Ruvele Gelibter

Bremen, 2011

The series of six black and white photographs reveals sections of
a view of a man, sometimes blurry. For a short moment the photo- graph’s iconography seems to evoke the image of a practicing Jew by his daily prayer at the Wailing Wall: the positioning in front of the wall, posture, tallit (cotton scarf worn during morning prayer by religious jews) and the phylactery wrapped around the underarm. However, in the next moment the picture is broken in many sen- ses. The object covering his head is not a tallit but a keffiyeh (traditional Arabic cotton scarf, which also serves as a symbol for the Palestinian struggle for sovereignty), upon closer appraisal
the phylactery proves to be a profane bicycle tube, which is in no manner wrapped according to its rules, the wall is quite obviously not the Wailing Wall, but a graffiti covered wall, which could be anywhere and nowhere and the hand does not hold a prayer book, but one of those guide books – How to make Love – which promises to introduce the “modern person” to “the art of love”.

Is this a blasphemous ridicule of belief here, or is the ridicule aimed rather at the seemingly scientific-based version of love, drowned in moral and raised to a level of holiness, in the time of the secularized modern? “When the first man looked upon the first woman and was satisfied with her, that was when love began. And that was millions of years ago, if we are to believe our scientists.“ (Morris, Huge 1936, 1987; How to make Love. The Secret of Wooing and Winning the One You love, Robert Beard Verlag, S. 3 )

Through the overloading of the otherwise simple and aesthetically reduced appearing photographs with the most random signs, symbols and references, the work refuses to give any kind of answer and the viewer is plunged into a vortex of irritation and confusion, in which every perceived foundation is pulled from within the feet – the high art of queer politics.
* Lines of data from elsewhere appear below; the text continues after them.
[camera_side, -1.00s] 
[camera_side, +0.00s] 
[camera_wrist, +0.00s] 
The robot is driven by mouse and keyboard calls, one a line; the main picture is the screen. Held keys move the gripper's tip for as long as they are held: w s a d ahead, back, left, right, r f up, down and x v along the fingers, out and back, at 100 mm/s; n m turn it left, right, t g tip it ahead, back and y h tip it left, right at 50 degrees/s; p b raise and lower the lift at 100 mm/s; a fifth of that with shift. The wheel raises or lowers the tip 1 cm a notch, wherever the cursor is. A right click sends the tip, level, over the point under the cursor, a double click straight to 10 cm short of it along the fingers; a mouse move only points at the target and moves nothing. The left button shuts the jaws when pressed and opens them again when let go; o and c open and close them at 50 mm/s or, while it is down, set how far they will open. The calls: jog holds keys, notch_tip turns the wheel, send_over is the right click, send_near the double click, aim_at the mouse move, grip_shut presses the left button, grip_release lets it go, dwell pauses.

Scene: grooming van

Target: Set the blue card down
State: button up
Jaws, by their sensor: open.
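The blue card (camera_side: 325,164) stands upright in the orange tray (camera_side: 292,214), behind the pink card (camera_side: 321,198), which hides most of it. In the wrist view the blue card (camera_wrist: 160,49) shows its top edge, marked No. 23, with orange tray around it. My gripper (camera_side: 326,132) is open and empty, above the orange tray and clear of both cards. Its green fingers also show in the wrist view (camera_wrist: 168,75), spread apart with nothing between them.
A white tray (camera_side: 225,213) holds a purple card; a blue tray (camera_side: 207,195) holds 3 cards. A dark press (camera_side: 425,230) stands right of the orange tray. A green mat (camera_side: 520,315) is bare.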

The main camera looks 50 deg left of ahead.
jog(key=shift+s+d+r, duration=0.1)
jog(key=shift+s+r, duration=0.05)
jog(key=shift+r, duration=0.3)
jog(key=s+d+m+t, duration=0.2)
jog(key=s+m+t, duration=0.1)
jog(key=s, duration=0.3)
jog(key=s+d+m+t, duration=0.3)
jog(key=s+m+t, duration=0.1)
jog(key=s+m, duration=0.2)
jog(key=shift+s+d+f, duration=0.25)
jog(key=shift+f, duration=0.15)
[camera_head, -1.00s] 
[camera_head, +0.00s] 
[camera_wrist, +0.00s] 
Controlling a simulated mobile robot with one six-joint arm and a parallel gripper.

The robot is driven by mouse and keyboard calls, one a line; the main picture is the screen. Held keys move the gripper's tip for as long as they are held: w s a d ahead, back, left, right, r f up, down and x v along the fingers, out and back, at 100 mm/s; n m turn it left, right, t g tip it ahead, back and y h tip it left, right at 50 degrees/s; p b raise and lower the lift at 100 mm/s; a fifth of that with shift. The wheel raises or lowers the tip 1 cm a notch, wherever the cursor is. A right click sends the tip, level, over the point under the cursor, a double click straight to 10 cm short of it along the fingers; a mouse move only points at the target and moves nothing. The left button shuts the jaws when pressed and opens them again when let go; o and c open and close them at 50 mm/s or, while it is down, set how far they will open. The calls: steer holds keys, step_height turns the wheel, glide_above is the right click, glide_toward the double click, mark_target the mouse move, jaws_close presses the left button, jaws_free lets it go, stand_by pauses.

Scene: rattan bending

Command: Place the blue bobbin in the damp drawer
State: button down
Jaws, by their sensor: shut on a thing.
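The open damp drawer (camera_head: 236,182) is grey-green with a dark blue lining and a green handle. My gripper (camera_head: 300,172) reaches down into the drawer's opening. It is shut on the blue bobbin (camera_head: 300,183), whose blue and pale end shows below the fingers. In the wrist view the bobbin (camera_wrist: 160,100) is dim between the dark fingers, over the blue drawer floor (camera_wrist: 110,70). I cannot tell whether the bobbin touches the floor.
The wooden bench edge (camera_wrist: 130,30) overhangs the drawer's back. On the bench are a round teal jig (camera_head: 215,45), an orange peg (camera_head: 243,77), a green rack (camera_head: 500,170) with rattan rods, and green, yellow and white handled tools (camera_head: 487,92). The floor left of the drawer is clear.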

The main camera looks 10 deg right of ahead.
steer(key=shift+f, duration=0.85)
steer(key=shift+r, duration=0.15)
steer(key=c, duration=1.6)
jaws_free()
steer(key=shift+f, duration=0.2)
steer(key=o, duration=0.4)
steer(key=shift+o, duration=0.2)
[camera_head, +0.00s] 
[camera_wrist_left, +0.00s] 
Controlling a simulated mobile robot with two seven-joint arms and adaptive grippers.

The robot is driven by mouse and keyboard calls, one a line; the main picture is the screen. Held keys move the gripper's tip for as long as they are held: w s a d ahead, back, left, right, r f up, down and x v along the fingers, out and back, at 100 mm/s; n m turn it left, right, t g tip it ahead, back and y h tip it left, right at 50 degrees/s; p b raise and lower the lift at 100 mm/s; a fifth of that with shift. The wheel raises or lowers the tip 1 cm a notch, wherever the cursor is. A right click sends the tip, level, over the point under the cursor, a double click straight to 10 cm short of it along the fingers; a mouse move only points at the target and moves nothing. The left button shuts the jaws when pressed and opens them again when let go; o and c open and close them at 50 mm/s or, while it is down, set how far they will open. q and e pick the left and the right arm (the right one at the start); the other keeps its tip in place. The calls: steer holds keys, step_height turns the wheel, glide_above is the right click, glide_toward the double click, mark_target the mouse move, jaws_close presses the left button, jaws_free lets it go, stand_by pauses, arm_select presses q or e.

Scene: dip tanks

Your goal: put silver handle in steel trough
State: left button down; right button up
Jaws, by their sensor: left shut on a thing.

In the picture of a praying Jew with a keffiyeh, the Israel/Palestine conflict is intensely compressed, and a graffiti wall, which could be nowhere and anywhere, is trans-localized. Here it seems to be less about the thematisation of this tangible conflict and more about the question of how this conflict substantiates in the various locations of anywhere and nowhere; as a request to the viewer to position themselves towards this conflict.

And so as various signs and symbols create the opening tone of our story, only to be instantly met with harmonious and harsh dissonances, the location of the scene remains strangely undeterminable, various timeframes and eras overlap. The black and white aesthetic of the pictures is reminiscent of snapshots of everyday life from the 1930s and 40s – but they are in fact shot in the typical Lomo format of the 1960s, taken with a Lomo camera
of contemporary resumed production. The love guide, first published in 1936, was reprinted in the 1980s and still can be found in stores easily, even today. Against every linear understanding of time and progress, and against every ideology of the brand-new, Ruvele Gelibter – or how to make love develops an eclectic, overlapping fabric of time that may be many things, but especially one: retro.

Retro – which always opposes the capitalist logic of new fashions – weaves its subjects, according to Kaja Silverman, into complex networks of cultural and historic references without implying any naïve referentiality. The past, only accessible through its placement in the present, can be ‘read again’ through retro style. Not gone, the past is linked anew to contemporary contexts, interrupted, combined and developed to its most radical and transformative potential. (Silverman, Kaja 1986: Fragments of a Fashionable Discourse, in: Tania Modleski (Hg.): Studies in Entertainment, Critical Approaches to Mass Culture. Bloomington u. Indianapolis: Indiana University Press, S. 139-152, hier S. 150f.) Through linking affinities and connections, Elianna Renner, lovingly and with witty sobriety, produces scraps of a portrait of a life between and on the borders of sex, religion and culture, passions, sexuality and forms of desire.

Ruvele Gelibter poses in a tzitzit shirt (undershirt with prayer fringes worn by religious jews) in front of the wall, arm clasped behind head, sensually indulging in the gaze of the camera, like Querelle in a Fassbinder film. Tattooed chest, a cycle tube wrapped around the arm and recorded in the mystifying aesthetic of a Lomo camera. The pictures develop a queer erotic, which does not exist beyond the world of politics, religion and culture, but unfolds right there, within it – with all its provocative excitement and harmonies.